If for some reason you want the old behavior, you’re in luck, as the choice of separator is now a class-level accessor on ActionController::Base:

ActionController::Base.resource_action_separator = ';'  # or whatever
Customize the Error Reporting for ActiveRecord Forms

When a form in your Rails application is used to edit (or create) an ActiveRecord instance, ActionView uses the ActiveRecordHelper module to create the HTML input field tags. In the event of an error, your input field is wrapped inside a DIV with class=”fieldWithErrors”. This isn’t so bad, but you’re left with few options for customizing the look of your forms when there is an error. For example, what if you wanted to put the error text associated with a field right next to the field?

One way to do this is by putting additional markup in your forms. Something like:

<% if object.errors.on(:some_field) %>
  <span class="error"><%= object.errors.on(:some_field) %></span>
<% end %>
... rest of field markup ...

That works, but you have to repeat the fields at least twice: once for the potential error condition, and once for the field itself.

You could write up a new form helper that includes the boilerplate error markup, but that falls apart as soon as you want to put in a set of checkbox or radio button controls. Maybe you only want one error message for the entire group, which is almost certainly true for radio buttons.

Another alternative that I don’t see widely acknowledged is to override the standard Proc used by the ActiveRecordHelper for errors: ActionView::Base.field_errro_proc. Here’s an example:

ActionView::Base.field_error_proc = Proc.new do |html_tag, instance|
  error_text = ""
  errors = instance.object.errors.on(instance.method_name)
  if errors
    errors.to_a.each do |error|
      error_text << "<p class=\"error\">#{error}</p>"
    end
  end
  "<div class=\"errors\">#{error_text}</div>#{html_tag}"
end

The Proc instance is passed the HTML tag (already built into a string) and an instance of InstanceTag. The latter is the class used by many of the ActionView helpers for building HTML tags that correspond to a particular piece of data in an object. InstanceTag keeps a reference back to that object and method, and you can make use of it in your custom field_error_proc, as shown above.

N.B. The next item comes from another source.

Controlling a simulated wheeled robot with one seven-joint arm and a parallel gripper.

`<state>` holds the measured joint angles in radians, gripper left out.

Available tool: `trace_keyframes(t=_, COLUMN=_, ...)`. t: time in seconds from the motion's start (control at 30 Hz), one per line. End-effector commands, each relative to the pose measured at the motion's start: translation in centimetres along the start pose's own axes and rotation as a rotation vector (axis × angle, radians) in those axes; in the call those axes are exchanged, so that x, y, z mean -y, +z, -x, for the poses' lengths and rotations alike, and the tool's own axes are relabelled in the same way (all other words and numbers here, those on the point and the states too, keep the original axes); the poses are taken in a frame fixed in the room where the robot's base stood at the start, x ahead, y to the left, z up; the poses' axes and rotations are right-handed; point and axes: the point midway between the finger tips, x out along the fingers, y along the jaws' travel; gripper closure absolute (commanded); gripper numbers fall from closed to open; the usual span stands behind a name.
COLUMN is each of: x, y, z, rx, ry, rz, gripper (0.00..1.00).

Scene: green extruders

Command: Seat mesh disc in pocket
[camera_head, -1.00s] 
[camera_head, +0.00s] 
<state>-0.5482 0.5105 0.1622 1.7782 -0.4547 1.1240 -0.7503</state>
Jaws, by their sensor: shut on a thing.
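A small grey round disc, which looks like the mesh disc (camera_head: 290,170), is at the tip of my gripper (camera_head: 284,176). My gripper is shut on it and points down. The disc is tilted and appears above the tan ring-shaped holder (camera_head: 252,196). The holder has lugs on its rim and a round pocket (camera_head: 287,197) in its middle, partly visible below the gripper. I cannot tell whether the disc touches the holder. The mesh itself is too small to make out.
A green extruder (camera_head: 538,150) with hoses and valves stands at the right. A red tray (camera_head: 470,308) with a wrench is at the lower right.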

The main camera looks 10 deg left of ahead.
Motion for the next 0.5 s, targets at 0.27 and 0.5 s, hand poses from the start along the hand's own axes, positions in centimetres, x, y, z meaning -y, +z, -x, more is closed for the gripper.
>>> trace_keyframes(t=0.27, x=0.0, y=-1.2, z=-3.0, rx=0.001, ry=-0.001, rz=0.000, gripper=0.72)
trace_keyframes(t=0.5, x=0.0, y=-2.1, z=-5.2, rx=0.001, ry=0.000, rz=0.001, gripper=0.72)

One little annoyance you don’t see until you start down this path is that the method that builds checkboxes always includes a hidden field with the same name. This is done to ensure that some value for that field is always sent to the server when the form is submitted. The trouble is that the hidden field gets no special treatment from ActiveRecordHelper: field_error_proc is called twice, once for the checkbox field and once for the hidden field, and custom error messaging, as shown above, gets rendered twice. This can be fixed by overriding InstanceTag#tag:

def tag(name, options)
  if object.respond_to?(:errors) && object.errors.respond_to?(:on)
    suppress_errors = (name == "input" && options["type"] == "hidden")
    error_wrapping(tag_without_error_wrapping(name, options),
                   object.errors.on(@method_name) && !suppress_errors)
  else
    tag_without_error_wrapping(name, options)
  end
end
Sparkline graphs using data: URIs

A while back, I ran across sparkline graphs, created by Edward Tufte for displaying data visually in a very compact space, usually inline with text. Google uses these extensively in their Analytics product, and it seemed like a great fit for representing data on the ZingLists administrative dashboard.

There are two easily found implementations of sparkline graphs for Ruby: Sparklines and Bumpspark. Bumpspark is nice because the graphs use data: URIs and don’t require any extra parts server-side, but the Sparklines plugin offers far more drawing options.

Why not the best of both? Here is a modified sparkline_tag method for Sparklines, which accepts a new option, :inline_data. When true, it emits a data: URI instead of a reference back to your server. I like this for several reasons: it loads faster, it doesn’t require a new controller, and it doesn’t require a new route if you’ve done away with the generic /:controller/:action/:id and are using RESTful routes.

require 'base64'
 
  def sparkline_tag(results = [], options = {})
    tag_options = { :class => (options[:class] || 'sparkline'),
                    :alt => "Sparkline Graph" }
    if options.delete(:inline_data)
      tag_options.merge!(:src => "data:image/png;base64,#{Base64.encode64(Sparklines.plot(results, options)).gsub("\n", "")}")
    else
      url = { :controller => 'sparklines', :results => results.join(',') }
      tag_options.merge!(:src => url_for(url.merge(options)))
    end
    tag(:img, tag_options)
  end

Update: When I emailed this to Geoff (who maintains Sparklines), he reminded me that IE doesn’t support data: URIs, so :inline_data isn’t useful if your pages need to display in IE.